As pessoas , na maioria das vezes, confundem gosto com juízo de valor. Quando Zé do Vale escreve um post para declarar seu gosto por músicas consideradas cafonas ele acha que está sendo ousado e que todas as outras pessoas tem um gosto canônico ou só ouvem músicas de “bom gosto”. Nada mais errado. No fim dos anos 60 a ensaísta americana Susan Sontag já tinha escrito sobre o fascínio que o mau gosto exercia sobre nós no texto “Notas sobre o camp” (A vontade radical, Cia das Letras). Na sua definição Camp seria caracterizado por um prazer em fruir produtos visívelmente kitschs. Embora a noção de kitsch, em seu sentido estrito, se refira àquelas produções (culturais ou não) que pretendem através de determinados efeitos estilísticos parecerem mais artísticas ou de “cultura superior” do que na verdade são neste texto vou usar kitsch no seu sentido comum que se aproxima da definição de brega. Ela estava apontando um fenônemo que iria se alastrar com mais força no Brasil em décadas recentes. Quando Caetano Veloso no festival Phono 73 gravou “Eu vou tirar você desse lugar”, de Odair José, ele de alguma forma refletia e antecipava um comportamento hoje muito mais comum. Gostar de música brega (cafona, kitsch etc.) hoje já não causa constrangimento à ninguém. Eu gosto, você gosta, nós gostamos. E quanto aos poemas criticados no blog acho que não são suficientemente kitschs para que sejam do meu gosto. Mas apesar do relativismo do gosto ,e de um certo relativismo cultural que vivemos, existe um coisa que se chama juízo de valor (baseado em critérios estéticos) que permite que eu diga que a poesia de Manuel Bandeira é melhor do que a de Elisa Lucinda , por exemplo. Nada me impede que eu goste mais de Elisa Lucinda do que Manuel Bandeira.
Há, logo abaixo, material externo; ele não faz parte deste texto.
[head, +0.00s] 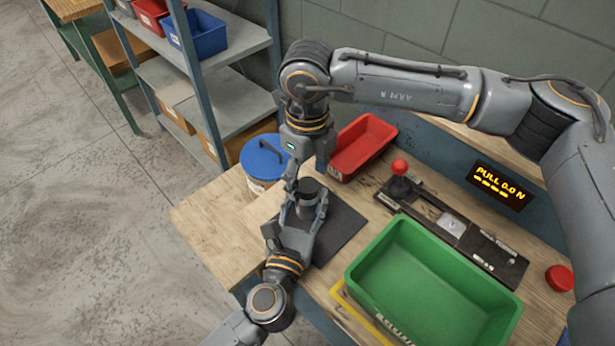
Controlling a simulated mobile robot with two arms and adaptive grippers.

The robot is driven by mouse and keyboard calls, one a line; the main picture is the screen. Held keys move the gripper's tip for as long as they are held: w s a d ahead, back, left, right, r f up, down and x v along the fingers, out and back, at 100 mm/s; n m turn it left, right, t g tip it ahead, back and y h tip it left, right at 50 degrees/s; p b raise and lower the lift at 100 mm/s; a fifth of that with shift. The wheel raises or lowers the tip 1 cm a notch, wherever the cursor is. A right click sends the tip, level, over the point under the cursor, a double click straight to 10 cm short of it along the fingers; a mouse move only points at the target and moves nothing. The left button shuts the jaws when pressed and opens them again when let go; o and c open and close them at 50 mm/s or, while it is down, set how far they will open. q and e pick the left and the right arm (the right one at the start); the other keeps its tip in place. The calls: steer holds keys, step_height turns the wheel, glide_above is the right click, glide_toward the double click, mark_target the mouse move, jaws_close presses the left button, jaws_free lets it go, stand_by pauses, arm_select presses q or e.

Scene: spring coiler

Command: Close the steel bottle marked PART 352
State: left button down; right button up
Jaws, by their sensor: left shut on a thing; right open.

Mas muita coisa pode me ajudar a perceber porque Manuel Bandeira é um poeta de maior qualidade do que a vate histriônica com seus relatos do cotidiano (aliás ela foi minha aluna no Curso de Comunicação da UFES). Poderia me estender mais sobre o assunto. Mas ao contrário do que Zé do Vale comentou não costumo fazer posts grandes por achá-los inadequado ao formato do blog. Mas tem quem goste.
6 comentários:
O Zé do Vale me acusou de fazer o papel de uma espécie de Eco do Maurício, o que não é verdade, mas aqui há coisas que estão perfeitamente alinhadas com meus posicionamentos.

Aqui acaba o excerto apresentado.